Robot state and action records:

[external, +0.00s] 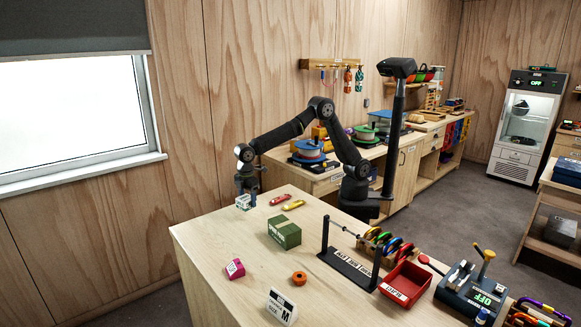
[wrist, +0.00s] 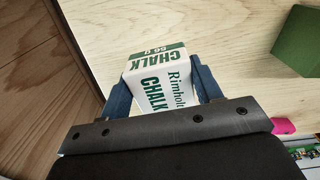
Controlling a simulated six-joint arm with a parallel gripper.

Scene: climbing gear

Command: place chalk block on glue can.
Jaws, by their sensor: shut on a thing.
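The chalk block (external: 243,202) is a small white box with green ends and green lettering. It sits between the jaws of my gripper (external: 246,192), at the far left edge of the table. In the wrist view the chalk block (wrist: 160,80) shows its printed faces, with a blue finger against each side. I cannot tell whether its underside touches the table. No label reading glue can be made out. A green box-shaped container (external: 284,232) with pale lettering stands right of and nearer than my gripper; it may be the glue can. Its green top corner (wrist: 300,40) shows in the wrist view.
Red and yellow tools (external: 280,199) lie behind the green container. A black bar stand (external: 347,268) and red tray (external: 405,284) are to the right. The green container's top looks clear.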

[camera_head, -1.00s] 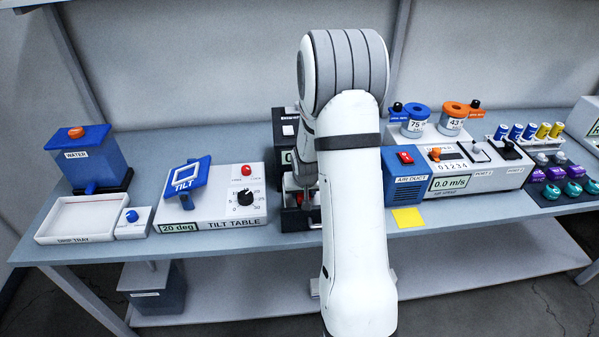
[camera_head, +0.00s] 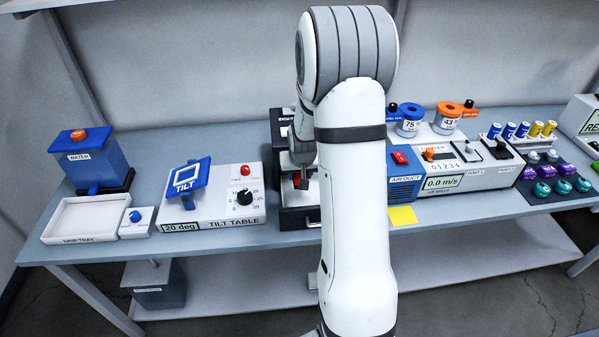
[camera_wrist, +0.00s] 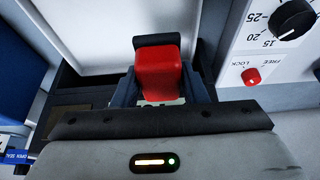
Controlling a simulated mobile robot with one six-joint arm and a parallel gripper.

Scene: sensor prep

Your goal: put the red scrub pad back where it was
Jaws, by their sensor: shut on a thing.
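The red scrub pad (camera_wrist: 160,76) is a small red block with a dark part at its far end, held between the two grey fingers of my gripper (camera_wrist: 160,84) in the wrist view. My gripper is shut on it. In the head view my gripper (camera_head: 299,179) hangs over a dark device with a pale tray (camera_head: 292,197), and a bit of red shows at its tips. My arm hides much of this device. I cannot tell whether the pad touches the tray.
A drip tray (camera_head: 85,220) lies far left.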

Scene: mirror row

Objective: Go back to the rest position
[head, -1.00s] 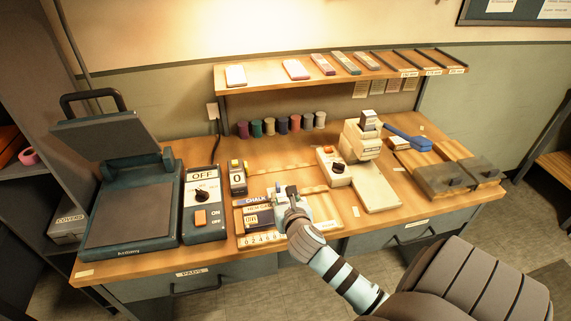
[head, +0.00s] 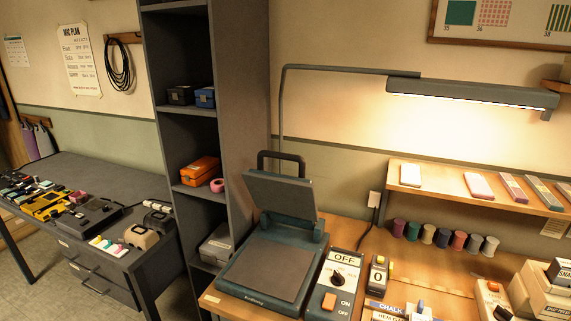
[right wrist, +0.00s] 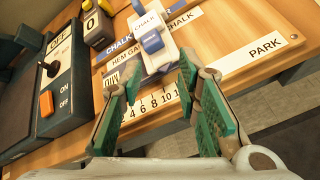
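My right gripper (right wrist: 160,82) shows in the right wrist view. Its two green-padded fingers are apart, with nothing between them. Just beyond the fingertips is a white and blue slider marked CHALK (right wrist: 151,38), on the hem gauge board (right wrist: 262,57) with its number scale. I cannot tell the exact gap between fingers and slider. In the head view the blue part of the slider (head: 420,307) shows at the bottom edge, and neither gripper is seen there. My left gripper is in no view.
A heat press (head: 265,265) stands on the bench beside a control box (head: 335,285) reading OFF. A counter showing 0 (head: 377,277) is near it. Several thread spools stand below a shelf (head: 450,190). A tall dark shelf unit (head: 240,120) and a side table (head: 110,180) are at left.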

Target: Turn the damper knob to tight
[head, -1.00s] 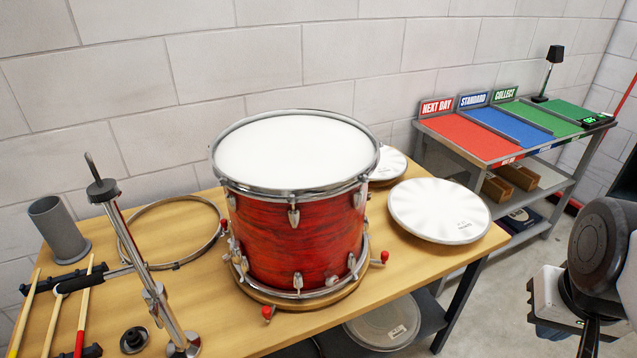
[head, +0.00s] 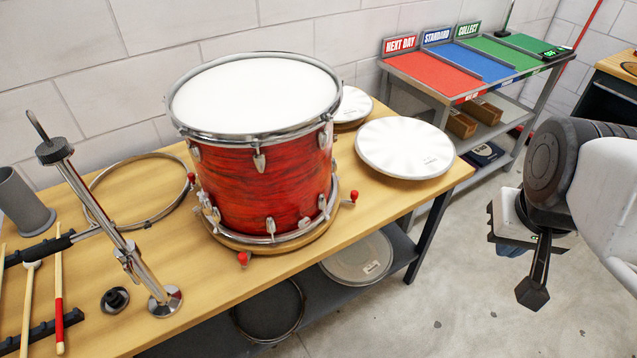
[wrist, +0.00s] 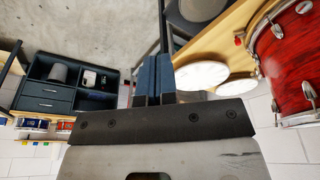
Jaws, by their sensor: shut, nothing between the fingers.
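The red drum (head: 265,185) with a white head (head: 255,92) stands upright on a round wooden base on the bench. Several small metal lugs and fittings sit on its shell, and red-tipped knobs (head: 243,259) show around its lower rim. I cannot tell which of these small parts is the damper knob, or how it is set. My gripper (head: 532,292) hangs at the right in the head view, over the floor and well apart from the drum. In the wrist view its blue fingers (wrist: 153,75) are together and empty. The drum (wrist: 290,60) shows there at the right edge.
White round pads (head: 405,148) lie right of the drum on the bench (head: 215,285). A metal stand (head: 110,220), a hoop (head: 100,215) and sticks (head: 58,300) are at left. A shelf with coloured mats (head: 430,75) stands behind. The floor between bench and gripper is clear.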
...
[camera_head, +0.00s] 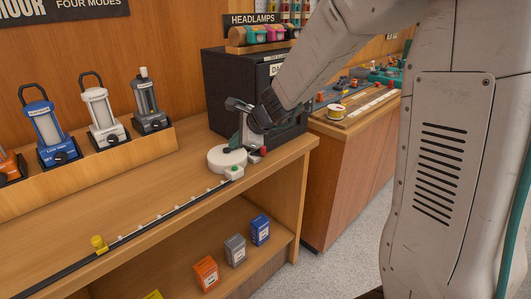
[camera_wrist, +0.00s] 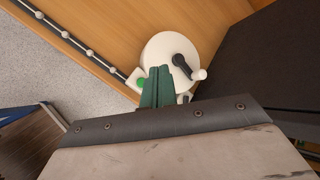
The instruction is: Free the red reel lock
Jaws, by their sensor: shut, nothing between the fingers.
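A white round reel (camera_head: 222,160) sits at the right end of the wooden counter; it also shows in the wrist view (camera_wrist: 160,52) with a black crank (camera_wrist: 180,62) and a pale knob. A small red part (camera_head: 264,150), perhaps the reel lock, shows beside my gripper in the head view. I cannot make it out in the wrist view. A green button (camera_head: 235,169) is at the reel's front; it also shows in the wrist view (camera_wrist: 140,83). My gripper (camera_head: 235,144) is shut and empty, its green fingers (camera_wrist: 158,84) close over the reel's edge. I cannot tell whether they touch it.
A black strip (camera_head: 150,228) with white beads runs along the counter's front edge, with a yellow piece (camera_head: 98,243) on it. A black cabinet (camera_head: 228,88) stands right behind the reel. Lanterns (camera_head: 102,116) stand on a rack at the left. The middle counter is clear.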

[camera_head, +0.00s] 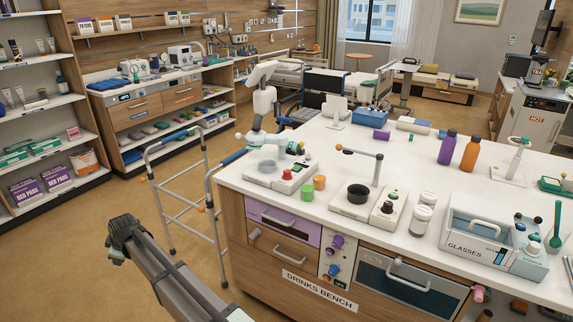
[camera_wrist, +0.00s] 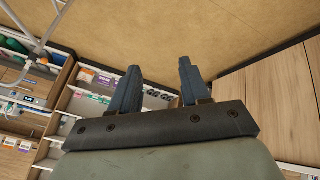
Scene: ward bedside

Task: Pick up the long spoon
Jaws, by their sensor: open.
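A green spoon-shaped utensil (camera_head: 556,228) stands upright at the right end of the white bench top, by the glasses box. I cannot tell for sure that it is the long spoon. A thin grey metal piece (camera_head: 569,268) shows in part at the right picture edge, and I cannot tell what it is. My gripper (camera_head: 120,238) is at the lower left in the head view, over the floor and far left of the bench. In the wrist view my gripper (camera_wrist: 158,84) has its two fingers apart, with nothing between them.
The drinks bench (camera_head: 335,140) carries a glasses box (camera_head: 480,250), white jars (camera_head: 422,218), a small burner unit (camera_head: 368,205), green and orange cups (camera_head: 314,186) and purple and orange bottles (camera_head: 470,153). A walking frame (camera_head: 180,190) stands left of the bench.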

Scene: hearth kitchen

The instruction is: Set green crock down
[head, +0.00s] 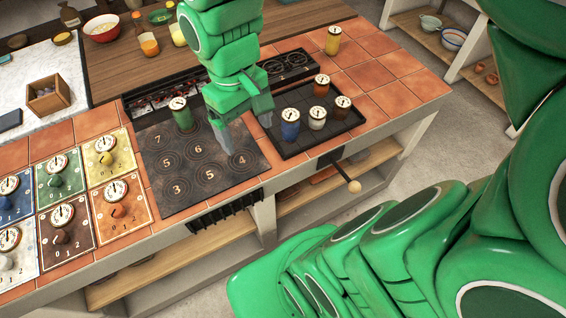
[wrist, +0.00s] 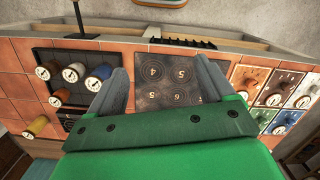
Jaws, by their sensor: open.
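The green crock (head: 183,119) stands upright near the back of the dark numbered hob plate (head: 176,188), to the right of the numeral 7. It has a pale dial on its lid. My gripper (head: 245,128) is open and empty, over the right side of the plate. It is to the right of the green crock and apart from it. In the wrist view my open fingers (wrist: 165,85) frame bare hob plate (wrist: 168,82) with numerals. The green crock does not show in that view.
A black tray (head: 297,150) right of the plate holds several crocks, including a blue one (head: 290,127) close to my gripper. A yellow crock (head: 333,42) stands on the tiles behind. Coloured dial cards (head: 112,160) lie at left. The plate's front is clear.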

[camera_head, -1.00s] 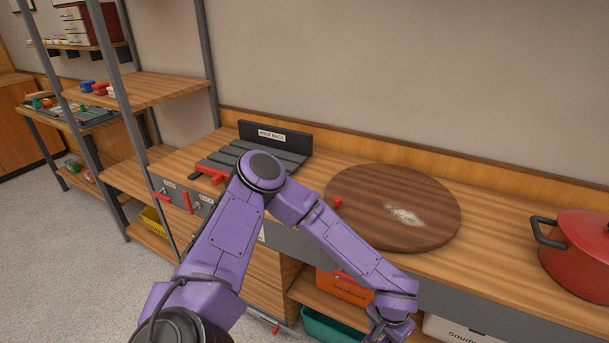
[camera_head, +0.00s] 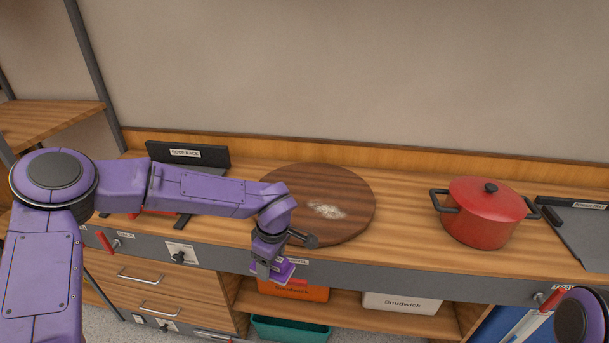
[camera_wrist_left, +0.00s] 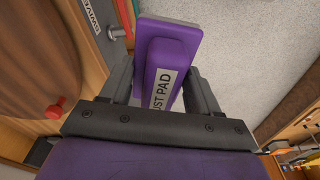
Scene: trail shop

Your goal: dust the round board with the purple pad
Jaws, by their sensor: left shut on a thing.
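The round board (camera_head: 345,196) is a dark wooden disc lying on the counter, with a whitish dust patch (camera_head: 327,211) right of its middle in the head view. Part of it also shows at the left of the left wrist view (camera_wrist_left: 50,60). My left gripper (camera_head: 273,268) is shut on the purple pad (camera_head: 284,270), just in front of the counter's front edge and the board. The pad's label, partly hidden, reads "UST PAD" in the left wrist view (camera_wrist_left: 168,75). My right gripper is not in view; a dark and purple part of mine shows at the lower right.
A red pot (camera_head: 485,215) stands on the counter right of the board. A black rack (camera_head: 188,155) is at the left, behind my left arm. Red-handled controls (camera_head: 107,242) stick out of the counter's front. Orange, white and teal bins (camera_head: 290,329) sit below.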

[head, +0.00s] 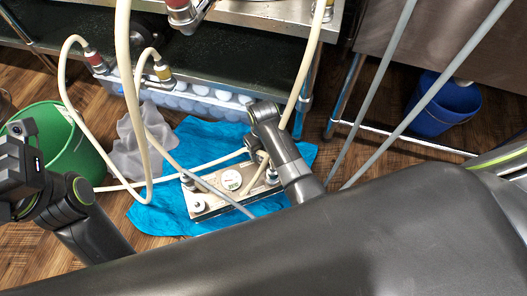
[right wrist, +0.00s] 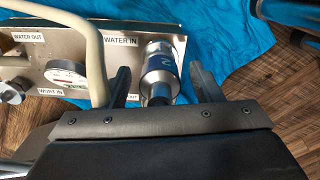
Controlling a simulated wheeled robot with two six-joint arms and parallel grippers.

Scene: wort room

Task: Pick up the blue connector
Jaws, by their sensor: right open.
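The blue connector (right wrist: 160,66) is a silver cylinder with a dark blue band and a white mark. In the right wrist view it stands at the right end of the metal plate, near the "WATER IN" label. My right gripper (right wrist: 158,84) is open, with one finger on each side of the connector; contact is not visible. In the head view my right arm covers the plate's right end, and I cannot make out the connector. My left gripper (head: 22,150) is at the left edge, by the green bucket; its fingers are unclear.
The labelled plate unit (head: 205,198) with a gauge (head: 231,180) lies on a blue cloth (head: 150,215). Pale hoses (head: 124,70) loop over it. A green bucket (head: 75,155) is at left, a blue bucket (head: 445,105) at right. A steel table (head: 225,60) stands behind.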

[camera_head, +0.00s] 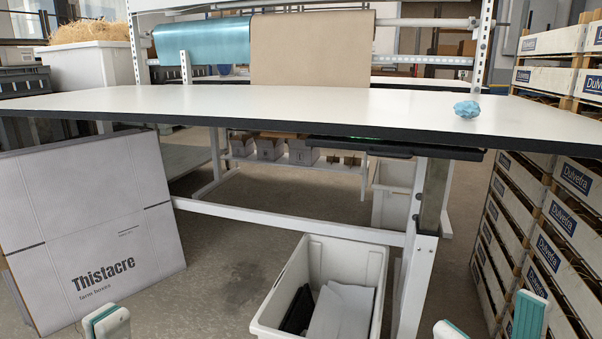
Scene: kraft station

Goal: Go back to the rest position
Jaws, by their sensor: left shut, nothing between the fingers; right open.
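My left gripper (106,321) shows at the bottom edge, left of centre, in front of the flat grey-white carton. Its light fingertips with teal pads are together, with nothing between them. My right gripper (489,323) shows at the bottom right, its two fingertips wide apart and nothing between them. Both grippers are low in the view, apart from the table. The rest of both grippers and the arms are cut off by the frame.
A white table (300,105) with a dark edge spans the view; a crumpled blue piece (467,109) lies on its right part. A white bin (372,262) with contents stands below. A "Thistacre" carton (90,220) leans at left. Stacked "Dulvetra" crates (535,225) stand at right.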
==
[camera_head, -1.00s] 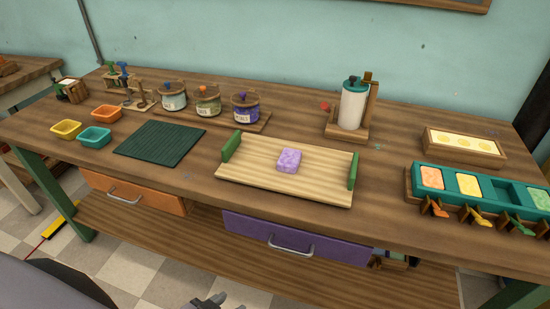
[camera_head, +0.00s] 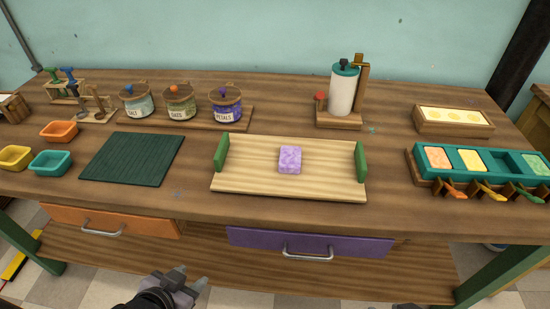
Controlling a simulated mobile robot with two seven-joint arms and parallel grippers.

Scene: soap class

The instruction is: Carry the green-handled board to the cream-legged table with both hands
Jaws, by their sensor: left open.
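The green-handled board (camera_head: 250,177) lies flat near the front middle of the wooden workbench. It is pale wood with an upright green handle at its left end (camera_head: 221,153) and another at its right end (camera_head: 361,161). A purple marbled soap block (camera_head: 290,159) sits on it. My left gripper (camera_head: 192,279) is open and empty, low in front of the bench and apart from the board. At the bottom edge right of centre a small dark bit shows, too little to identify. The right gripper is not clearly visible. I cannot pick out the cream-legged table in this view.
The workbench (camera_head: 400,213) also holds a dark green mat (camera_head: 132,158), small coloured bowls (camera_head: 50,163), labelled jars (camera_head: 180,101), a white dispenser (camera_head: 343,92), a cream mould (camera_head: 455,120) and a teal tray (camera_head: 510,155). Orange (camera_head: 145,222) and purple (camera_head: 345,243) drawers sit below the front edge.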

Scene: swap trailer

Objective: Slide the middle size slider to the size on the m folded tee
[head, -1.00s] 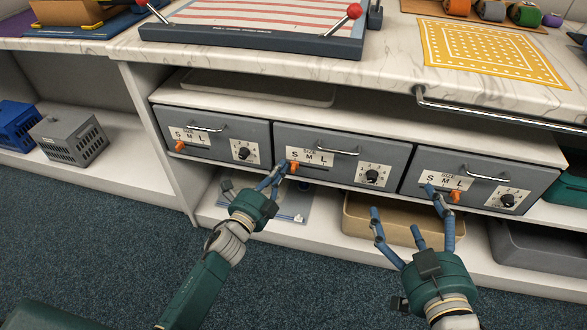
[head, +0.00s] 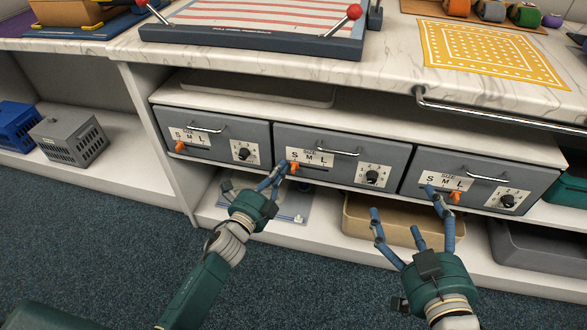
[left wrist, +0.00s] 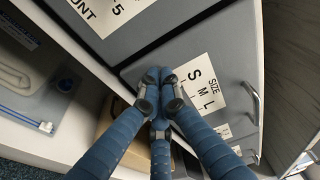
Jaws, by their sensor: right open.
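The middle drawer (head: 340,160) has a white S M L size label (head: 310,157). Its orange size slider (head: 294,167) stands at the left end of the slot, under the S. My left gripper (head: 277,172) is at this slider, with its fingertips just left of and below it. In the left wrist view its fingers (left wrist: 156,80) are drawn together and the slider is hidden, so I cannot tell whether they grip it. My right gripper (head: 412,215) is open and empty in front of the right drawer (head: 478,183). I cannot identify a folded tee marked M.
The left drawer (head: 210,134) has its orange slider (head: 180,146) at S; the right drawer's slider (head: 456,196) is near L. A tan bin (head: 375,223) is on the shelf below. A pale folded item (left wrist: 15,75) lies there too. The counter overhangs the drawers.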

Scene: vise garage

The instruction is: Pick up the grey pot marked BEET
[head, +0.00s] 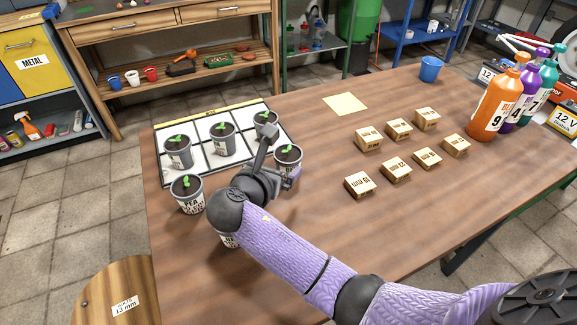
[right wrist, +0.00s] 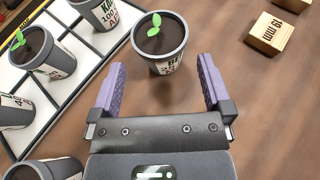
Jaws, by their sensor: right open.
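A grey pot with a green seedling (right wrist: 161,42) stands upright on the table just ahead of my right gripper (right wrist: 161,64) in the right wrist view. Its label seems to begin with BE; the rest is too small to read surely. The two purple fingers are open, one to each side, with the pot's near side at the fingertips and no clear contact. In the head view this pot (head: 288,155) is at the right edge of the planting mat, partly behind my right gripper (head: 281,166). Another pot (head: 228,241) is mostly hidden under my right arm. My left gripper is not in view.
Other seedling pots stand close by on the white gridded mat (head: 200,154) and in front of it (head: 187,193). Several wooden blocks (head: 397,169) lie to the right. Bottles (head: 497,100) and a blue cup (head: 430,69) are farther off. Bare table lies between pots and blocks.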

-- WHAT IS EXPECTED --
Set down exactly the lines above, from the line containing "[external, +0.00s]" through the line containing "Command: place chalk block on glue can.". Skip the pictures.

-- SOLUTION TO THE EXERCISE --
[external, +0.00s] 
[wrist, +0.00s] 
Controlling a simulated six-joint arm with a parallel gripper.

Scene: climbing gear

Command: place chalk block on glue can.

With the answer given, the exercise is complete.